I was on radio at BBC Tees today talking about my journey to publication, my links with Teesside University, my former job as a Probation Officer and of course my books. I even got to sit in the presenters chair and choose my own music. What an absolute treat! It was great fun, but I should tell you that the name of the presenter was a little scary: John Foster. If you've read The Murder Wall, you will know what I mean. ;) 

One of the music tracks I chose was Joni Mitchell: For Free. When John asked me why, I said it was because it always makes me cry. But there is a more serious reason. If you haven't heard it, do listen in. The lyrics are a reminder that there's not much difference between star performers and the talented others that never make centre stage. That's as true of writers as it is of musicians which is the real reason I love it so much.   

If you'd like to listen to my chat with John you can do so here: BBC Tees My contribution begins at 2:07 and ends at 2:58, although he did go on to play one more of my tracks after my interview: Jackson Brown - For a Dancer - another great favourite of mine. Thanks for inviting me onto the show John!


CWA Diamond Jubilee Conference

Until this weekend, I'd never been to a CWA conference. I went this year for three reasons: because Peter James told me I should. Because is was a rather special anniversary - the 60th! And because it was being held in Bowness-on-Windermere in the Lake District - one of my favourite places to visit.

Like other crime writing events, I arrived with the expectation of seeing many of the authors I knew from festivals like Harrogate, Crimefest and Bloody Scotland. But this was not the case at all. With one or two exceptions, the majority were not people I'd met before - but what a friendly and inclusive bunch they were.
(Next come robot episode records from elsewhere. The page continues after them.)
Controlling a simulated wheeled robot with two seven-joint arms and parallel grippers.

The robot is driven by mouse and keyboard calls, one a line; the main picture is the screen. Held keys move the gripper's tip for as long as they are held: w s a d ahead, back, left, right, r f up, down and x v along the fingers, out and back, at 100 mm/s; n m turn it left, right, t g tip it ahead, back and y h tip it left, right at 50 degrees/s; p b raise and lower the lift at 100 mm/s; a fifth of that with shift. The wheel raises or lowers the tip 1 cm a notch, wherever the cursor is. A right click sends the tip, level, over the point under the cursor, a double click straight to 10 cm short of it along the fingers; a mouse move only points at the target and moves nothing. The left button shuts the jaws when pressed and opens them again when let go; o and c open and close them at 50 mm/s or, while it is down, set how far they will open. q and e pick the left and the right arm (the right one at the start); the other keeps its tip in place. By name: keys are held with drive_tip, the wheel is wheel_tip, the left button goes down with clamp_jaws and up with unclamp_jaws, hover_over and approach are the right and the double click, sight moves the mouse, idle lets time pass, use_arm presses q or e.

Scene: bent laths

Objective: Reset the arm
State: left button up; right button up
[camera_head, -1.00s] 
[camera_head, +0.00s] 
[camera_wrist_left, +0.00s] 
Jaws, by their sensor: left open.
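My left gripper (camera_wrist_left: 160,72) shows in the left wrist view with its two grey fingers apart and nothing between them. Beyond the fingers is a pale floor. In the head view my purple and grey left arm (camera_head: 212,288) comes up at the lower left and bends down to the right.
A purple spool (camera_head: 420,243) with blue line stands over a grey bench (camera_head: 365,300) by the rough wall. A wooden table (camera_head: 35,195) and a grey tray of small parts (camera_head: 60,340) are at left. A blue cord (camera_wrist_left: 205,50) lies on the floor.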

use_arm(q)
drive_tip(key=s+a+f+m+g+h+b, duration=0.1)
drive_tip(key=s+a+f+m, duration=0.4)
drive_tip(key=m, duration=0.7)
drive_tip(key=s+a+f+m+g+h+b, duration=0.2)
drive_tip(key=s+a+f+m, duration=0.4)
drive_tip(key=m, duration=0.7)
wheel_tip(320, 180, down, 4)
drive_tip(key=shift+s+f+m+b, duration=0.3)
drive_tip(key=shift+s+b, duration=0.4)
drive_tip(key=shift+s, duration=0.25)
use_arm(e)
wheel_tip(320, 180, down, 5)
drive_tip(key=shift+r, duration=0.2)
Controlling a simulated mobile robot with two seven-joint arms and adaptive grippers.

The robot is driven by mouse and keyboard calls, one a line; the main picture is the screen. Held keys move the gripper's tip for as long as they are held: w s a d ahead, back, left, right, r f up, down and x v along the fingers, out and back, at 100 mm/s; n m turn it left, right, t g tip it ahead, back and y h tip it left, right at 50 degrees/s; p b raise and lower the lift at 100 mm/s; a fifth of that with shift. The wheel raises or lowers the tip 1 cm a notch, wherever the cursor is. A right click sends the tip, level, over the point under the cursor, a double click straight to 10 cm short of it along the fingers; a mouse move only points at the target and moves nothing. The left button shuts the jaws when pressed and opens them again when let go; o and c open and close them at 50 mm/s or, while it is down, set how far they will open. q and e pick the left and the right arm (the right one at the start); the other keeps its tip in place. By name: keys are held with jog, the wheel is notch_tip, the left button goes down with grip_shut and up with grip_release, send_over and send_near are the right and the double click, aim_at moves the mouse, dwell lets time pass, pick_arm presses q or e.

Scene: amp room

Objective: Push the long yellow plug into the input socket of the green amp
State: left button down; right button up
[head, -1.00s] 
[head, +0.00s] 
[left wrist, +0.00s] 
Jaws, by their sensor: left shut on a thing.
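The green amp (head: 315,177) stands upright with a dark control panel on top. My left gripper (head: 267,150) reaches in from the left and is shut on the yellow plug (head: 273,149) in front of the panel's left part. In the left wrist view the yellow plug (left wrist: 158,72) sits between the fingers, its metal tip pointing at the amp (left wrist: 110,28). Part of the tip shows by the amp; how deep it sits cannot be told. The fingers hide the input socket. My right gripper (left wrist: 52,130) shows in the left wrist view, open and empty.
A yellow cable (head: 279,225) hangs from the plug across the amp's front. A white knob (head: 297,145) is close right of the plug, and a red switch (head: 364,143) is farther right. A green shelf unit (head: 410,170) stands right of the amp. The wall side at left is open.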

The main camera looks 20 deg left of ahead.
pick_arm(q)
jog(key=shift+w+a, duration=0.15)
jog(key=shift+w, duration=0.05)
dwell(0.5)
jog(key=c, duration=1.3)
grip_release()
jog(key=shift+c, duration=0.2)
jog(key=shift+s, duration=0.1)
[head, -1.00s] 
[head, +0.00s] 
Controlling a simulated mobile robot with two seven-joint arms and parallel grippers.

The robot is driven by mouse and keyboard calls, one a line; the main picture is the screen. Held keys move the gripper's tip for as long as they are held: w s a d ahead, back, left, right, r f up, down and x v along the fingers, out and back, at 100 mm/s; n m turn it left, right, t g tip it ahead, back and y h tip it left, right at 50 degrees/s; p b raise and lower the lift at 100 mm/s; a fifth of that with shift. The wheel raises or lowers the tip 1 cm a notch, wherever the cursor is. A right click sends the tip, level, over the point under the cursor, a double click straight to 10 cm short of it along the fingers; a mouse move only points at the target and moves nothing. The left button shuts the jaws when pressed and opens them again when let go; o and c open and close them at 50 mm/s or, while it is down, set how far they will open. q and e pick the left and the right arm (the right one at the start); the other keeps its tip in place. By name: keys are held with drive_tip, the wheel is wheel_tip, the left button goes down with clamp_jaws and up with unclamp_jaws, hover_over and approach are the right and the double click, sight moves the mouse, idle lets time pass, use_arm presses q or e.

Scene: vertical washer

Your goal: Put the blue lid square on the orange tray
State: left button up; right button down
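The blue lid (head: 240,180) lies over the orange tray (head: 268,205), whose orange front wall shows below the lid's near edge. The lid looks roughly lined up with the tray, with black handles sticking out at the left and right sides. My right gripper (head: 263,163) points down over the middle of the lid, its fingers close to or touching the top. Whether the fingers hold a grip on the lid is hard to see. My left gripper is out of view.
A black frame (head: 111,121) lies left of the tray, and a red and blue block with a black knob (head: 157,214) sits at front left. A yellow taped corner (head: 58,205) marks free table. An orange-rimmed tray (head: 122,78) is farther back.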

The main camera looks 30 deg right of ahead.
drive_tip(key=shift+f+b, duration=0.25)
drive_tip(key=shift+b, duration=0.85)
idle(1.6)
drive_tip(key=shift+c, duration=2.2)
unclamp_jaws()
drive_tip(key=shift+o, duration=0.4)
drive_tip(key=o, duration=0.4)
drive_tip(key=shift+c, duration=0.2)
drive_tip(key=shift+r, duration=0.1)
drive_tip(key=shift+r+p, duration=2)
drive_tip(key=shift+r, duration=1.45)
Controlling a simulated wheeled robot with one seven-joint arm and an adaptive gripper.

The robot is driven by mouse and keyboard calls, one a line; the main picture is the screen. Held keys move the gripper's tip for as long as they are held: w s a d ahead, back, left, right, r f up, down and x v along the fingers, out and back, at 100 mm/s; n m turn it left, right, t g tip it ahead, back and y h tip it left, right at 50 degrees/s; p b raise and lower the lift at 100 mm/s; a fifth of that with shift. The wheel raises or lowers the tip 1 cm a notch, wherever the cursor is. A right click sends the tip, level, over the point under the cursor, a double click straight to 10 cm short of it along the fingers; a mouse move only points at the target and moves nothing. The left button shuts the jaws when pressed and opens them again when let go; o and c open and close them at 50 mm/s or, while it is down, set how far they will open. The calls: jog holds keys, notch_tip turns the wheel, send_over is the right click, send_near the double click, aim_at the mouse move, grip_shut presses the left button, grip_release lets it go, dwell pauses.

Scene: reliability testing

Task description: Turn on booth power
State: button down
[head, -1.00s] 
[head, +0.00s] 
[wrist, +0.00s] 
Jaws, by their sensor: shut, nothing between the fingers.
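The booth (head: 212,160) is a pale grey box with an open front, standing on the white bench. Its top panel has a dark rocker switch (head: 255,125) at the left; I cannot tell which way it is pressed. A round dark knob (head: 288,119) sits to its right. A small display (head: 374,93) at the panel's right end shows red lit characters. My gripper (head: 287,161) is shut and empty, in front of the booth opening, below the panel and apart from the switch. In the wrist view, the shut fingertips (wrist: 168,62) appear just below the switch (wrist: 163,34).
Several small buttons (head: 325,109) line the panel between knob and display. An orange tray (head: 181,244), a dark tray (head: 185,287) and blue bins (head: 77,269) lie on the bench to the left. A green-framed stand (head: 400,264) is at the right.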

The weekend kicked off with a cruise on Lake Windermere - Prosecco in abundance - and sunshine. Hooray! An hour later, with hailstones pelting the open deck, the return leg was a little more friendly than I'd anticipated as everyone went below to keep dry. It was a lot of fun. 

I applaud Peter James - outgoing chair - who worked tirelessly to serve the CWA during his chairmanship. I'd also just like to say a big thank you to Diane Janes who organised the jubilee event. She made sure everything ran smoothly, putting on a full programme of informative lectures and leisure activities for those who wanted them, allowing time to take in the magnificent scenery or hit the shops for those who didn't.

It was lovely to meet our new director, Lucy Santos, and to be there to welcome in the new chair, Alison Joseph. This year may have been my first conference, but it will not be my last.


CSI Gateshead - a resounding success!

Last night I took part in CSI Gateshead, an event that replicated CSI Portsmouth, the brainchild of crime fiction writer, Pauline Rowson. The idea was to examine the relationship between crime fact and crime fiction, to discover how authors research their work, to find out how much consultation goes on between crime writers and ‘real’ detectives, and to dispel some commonly held myths.

Pauline, Matt Hilton and myself were joined by former police investigators: my partner, Mo, an ex-Detective Inspector in Northumbria Police’s Serious Incident Squad – whose knowledge and expertise feeds into my novels – and former forensic expert, Ian Gillard. To keep us all in check and facilitate the event was Senior Library Assistant, Sue Horton, who did a great job.

The topics covered were varied, all authors agreeing that research was an important consideration when writing. We all want to get the detail right – crime fiction readers expect a high level of authenticity – but that procedure should never be seen to get in the way of a good story.

I’ve appeared at many events lately and this one ranks as one of the best and most interesting. Thanks to Helen Eddon who organised and publicized the event so well, there was a huge crowd of enthusiastic crime fiction readers waiting to hear what we had to say and take part in the Q & A afterwards.

The evening ended with a book signing. The feedback I got then – and later on Twitter – was hugely positive. Readers had enjoyed the panel discussion immensely and were keen to hear more about events like these. So congratulations Gateshead Libraries for hosting the event and thanks to all who took part. CSI Gateshead is on the map.


WORLD BOOK NIGHT – South Shields style.  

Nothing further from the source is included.